Like most people, I grew up believing that God would give me the things I wanted if:
- I prayed hard enough
- went to church every Sunday
- read my Bible every day
- those things were in line with Scripture
- I stopped sinning
- I wanted it badly enough
I had this idea that God was standing at the ready, anxious for me to make all the right moves so He could bless me. I believed He had a bag full of goodies just for me.... I only needed to ask.
What I know now is that what I believed was a lie. God is not going to give me everything I want. He isn't always going to come through right when I think I need Him to. He isn't going to open every door for me just because He loves me. That just isn't how He works.

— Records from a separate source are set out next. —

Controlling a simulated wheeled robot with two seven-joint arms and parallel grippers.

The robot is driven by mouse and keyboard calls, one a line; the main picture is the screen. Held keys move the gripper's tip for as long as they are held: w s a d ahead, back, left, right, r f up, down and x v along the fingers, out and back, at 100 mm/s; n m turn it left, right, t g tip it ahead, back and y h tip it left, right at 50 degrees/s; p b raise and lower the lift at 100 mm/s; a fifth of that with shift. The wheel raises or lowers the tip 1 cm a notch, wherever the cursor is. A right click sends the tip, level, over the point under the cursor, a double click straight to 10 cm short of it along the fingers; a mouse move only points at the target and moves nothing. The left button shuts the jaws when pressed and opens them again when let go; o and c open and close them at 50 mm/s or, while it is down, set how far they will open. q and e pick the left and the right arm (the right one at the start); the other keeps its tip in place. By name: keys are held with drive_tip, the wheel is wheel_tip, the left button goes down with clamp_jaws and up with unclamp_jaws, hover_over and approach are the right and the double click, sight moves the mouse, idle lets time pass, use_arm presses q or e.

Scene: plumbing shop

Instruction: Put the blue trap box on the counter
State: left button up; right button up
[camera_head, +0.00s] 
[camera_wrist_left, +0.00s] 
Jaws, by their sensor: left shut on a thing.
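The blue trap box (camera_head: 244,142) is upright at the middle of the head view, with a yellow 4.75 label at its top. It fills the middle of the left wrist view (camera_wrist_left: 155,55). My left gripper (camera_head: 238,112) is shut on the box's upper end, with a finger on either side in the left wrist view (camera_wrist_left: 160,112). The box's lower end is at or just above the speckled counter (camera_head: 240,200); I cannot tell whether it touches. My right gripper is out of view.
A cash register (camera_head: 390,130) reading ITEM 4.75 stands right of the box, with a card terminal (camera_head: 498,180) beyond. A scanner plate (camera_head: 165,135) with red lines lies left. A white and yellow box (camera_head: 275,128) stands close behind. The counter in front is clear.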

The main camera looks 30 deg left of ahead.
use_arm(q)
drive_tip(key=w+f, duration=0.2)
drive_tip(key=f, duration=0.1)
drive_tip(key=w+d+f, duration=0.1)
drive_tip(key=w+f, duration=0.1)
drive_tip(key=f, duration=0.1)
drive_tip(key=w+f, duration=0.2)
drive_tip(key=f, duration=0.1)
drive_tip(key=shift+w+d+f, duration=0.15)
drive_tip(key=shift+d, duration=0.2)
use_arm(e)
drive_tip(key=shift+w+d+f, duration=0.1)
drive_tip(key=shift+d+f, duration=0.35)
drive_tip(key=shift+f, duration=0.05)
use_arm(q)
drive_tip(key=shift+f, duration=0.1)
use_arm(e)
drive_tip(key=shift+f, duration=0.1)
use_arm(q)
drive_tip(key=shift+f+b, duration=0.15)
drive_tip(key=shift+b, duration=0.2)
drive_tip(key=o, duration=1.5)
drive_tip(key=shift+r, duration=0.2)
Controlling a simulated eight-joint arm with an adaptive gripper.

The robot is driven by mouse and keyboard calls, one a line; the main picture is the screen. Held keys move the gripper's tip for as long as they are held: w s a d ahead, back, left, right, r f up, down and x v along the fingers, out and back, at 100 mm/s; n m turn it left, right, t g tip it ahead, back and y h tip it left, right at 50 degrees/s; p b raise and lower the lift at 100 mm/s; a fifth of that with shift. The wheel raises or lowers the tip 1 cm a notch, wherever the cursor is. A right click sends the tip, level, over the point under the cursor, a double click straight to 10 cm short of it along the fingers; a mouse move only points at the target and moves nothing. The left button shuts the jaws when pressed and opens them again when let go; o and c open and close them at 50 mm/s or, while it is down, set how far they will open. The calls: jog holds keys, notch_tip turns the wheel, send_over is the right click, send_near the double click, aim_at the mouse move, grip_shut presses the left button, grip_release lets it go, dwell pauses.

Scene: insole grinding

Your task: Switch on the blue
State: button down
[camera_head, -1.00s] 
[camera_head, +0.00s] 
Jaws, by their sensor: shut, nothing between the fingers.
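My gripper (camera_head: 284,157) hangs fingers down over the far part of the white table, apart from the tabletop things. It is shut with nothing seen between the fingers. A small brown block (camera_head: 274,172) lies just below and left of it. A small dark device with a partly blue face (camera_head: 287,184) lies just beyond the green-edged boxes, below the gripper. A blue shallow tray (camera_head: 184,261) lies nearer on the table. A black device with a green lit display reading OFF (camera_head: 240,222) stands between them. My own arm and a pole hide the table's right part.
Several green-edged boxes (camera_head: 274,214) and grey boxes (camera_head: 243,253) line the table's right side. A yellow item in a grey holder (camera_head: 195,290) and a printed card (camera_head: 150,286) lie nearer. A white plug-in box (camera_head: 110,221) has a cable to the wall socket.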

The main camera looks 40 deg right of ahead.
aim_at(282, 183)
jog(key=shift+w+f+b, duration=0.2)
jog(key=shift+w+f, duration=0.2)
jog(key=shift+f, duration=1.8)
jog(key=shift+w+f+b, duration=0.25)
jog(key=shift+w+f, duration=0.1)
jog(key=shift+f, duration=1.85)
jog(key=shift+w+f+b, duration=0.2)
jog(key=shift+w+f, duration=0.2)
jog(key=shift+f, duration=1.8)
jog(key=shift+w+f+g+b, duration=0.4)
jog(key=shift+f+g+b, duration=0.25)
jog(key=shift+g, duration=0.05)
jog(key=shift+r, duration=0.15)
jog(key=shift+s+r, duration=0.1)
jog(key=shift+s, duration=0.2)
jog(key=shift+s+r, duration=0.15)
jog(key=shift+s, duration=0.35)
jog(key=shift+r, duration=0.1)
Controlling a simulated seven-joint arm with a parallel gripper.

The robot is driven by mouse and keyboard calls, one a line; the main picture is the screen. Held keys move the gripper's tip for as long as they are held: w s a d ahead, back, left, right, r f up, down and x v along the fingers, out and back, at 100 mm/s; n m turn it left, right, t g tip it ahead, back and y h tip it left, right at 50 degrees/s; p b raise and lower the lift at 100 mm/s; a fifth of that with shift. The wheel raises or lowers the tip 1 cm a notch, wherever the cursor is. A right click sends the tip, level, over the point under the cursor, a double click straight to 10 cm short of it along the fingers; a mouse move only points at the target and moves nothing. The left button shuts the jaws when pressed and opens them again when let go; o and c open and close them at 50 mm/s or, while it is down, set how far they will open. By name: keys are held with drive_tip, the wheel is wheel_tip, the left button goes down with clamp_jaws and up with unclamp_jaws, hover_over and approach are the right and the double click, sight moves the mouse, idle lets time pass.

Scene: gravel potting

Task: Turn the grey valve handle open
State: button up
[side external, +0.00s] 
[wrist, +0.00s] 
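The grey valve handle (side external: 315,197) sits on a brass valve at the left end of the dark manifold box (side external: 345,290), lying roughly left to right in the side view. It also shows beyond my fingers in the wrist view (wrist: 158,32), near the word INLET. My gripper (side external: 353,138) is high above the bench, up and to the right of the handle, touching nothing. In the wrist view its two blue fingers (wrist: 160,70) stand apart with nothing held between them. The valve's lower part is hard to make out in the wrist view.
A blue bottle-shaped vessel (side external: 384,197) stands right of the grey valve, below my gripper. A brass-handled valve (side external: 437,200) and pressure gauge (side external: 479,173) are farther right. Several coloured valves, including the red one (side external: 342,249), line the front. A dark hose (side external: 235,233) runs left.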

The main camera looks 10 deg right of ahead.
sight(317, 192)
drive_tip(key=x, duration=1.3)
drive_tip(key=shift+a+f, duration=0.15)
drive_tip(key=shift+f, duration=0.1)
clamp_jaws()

What I know now is that God is going to give me the desires of my heart. Not that he will give me what my heart desires, but He is going to tell my heart what to desire.
Today, another door closed on a dream I thought really would come true for me. I really believed this was it - this was the job I had been holding out for. And one little phone call changed it all.
My heart wants to give up. My heart is tired of trying and finding itself in the land of disappointment and confusion. I am tired. But the Lord has given me a desire, and I am going to trust Him to make a way in His time. This year has been the most difficult year of my life, aside from the year I lost my daddy. From taking the risk of getting married (which is the greatest part about 2011, I have to say!) to the drama of the tornado aftermath to the heartbreak of not finding a K-6 teaching job. This is not the year I expected - not at all.
So for now, I am taking comfort in the encouragement of sweet friends. And in the Word of the God who I trust, even though I don't understand His ways at all.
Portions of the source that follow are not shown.